Whatever new issues come forward, we will want to deal with them in the same spirit of co-operation, shared objectives and mutual interests that has now been established within the agreement on internal free trade that this bill will implement. With this legislation we are ensuring the framework is in place and we are confirming our belief that the fundamental principles of free trade will work.
When first ministers signed the agreement last summer they committed to having the necessary legislative and regulatory changes in place by July 1, 1995. Passage of this bill by the House will ensure we meet our obligations to our provincial and territorial colleagues as discussed at the recent meeting of federal, provincial and territorial ministers in Calgary. It will also demonstrate our continued leadership in the move toward a more open domestic trading environment and it will reinforce our other activities to create a more innovative economy.

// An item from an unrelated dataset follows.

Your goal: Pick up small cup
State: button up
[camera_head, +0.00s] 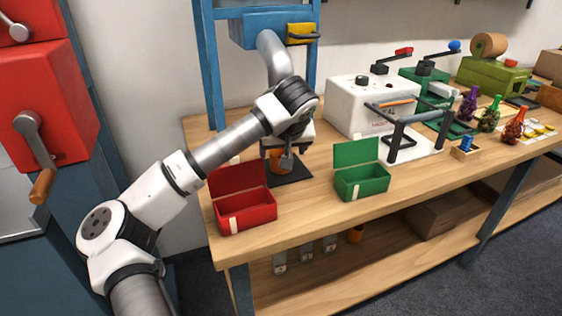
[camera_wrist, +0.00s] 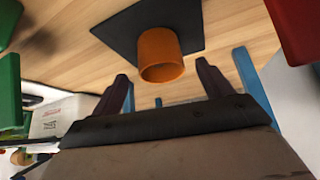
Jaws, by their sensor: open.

I want to emphasize that passing this bill is not the end of the process. It is part of a continuing one. This legislation builds the foundation and establishes the framework within which we will continue to build an effective domestic trading environment over time. Look at how the GATT and the European Union have evolved over time. The important thing is to establish the base and create the mechanism to allow for flexibility to meet changing economic conditions as they occur.
Trade agreements deepen and broaden with use and experience and this one will too. Bill C-88 will provide the foundation for moving toward a domestic trading environment that will allow for the free flow of goods, services, people and capital within Canada. The Prime Minister and other ministers, including first ministers, have been actively involved in broadening the marketplace for Canadian goods and services in export markets. The Team Canada approach has been highly successful in doing that.
Now we must bring the same spirit to improving the domestic market for our businesses and our workers. Bill C-88 is an important step in that direction and that is why we support it.